▶ **Task brief**
Write out the material below exactly, beginning at the line that contains "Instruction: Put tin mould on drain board" and ending with its last line, both ends included; write nothing else.

▶ **Source excerpt**
┄┄┄┄┄┄

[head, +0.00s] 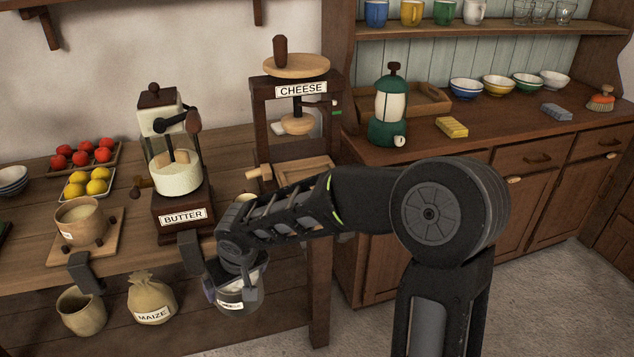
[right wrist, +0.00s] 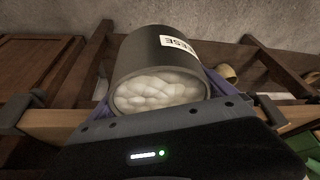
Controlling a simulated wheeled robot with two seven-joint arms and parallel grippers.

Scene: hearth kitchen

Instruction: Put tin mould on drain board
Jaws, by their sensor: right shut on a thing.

┄┄┄┄┄┄

▶ **Exercise output**
Instruction: Put tin mould on drain board
Jaws, by their sensor: right shut on a thing.

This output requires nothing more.